**Required work:** Find the lines that contain the word "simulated" and copy each one.

☆ ☆ ☆ ☆ ☆ ☆ ☆

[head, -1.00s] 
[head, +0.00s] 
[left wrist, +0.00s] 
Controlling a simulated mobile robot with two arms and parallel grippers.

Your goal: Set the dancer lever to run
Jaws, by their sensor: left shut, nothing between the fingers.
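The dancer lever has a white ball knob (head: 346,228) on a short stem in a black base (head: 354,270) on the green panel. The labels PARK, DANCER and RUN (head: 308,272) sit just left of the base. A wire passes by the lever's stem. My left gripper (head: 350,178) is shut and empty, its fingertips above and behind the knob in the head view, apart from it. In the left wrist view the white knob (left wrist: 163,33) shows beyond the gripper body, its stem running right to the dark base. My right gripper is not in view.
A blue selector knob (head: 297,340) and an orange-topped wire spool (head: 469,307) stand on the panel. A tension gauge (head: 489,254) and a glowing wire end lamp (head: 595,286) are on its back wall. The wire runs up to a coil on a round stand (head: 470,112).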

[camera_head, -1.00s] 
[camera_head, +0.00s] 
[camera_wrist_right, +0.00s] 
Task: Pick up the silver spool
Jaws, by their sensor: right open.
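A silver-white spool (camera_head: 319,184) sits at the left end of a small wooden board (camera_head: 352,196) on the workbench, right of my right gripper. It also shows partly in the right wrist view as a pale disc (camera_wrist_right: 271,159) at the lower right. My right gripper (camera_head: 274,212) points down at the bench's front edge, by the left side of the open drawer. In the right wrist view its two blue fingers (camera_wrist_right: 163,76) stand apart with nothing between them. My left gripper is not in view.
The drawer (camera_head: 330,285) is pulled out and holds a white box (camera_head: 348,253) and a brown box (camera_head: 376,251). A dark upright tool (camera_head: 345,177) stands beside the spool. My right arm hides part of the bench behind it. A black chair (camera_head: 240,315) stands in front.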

☆ ☆ ☆ ☆ ☆ ☆ ☆

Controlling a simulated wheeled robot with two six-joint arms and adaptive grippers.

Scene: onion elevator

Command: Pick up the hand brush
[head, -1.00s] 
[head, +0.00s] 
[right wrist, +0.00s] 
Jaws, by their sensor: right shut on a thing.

☆ ☆ ☆ ☆ ☆ ☆ ☆

**Right answer:**
Controlling a simulated mobile robot with two arms and parallel grippers.
Controlling a simulated wheeled robot with two six-joint arms and adaptive grippers.

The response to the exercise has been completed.